** START COLLECTED DATA **
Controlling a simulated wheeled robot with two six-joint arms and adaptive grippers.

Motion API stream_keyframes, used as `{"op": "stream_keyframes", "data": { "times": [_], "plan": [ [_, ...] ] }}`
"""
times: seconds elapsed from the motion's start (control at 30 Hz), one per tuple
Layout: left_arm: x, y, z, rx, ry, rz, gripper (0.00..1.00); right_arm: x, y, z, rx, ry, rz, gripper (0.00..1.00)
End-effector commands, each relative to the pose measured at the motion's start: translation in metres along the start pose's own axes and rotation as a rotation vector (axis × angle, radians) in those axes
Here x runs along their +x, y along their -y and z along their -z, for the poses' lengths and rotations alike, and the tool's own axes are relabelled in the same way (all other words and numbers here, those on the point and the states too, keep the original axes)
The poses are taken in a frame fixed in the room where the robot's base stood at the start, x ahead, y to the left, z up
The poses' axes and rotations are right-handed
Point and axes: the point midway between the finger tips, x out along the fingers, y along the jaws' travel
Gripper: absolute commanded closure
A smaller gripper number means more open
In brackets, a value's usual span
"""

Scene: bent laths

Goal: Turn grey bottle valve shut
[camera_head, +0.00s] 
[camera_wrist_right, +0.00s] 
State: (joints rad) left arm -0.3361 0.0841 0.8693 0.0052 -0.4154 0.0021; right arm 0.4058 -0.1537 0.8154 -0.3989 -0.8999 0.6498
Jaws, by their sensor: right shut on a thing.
** END COLLECTED DATA **
JOB: Restate the data above exactly, keeping each word as it stands.

EXERCISE OUTPUT:
Controlling a simulated wheeled robot with two six-joint arms and adaptive grippers.

Motion API stream_keyframes, used as `{"op": "stream_keyframes", "data": { "times": [_], "plan": [ [_, ...] ] }}`
"""
times: seconds elapsed from the motion's start (control at 30 Hz), one per tuple
Layout: left_arm: x, y, z, rx, ry, rz, gripper (0.00..1.00); right_arm: x, y, z, rx, ry, rz, gripper (0.00..1.00)
End-effector commands, each relative to the pose measured at the motion's start: translation in metres along the start pose's own axes and rotation as a rotation vector (axis × angle, radians) in those axes
Here x runs along their +x, y along their -y and z along their -z, for the poses' lengths and rotations alike, and the tool's own axes are relabelled in the same way (all other words and numbers here, those on the point and the states too, keep the original axes)
The poses are taken in a frame fixed in the room where the robot's base stood at the start, x ahead, y to the left, z up
The poses' axes and rotations are right-handed
Point and axes: the point midway between the finger tips, x out along the fingers, y along the jaws' travel
Gripper: absolute commanded closure
A smaller gripper number means more open
In brackets, a value's usual span
"""

Scene: bent laths

Goal: Turn grey bottle valve shut
[camera_head, +0.00s] 
[camera_wrist_right, +0.00s] 
State: (joints rad) left arm -0.3361 0.0841 0.8693 0.0052 -0.4154 0.0021; right arm 0.4058 -0.1537 0.8154 -0.3989 -0.8999 0.6498
Jaws, by their sensor: right shut on a thing.

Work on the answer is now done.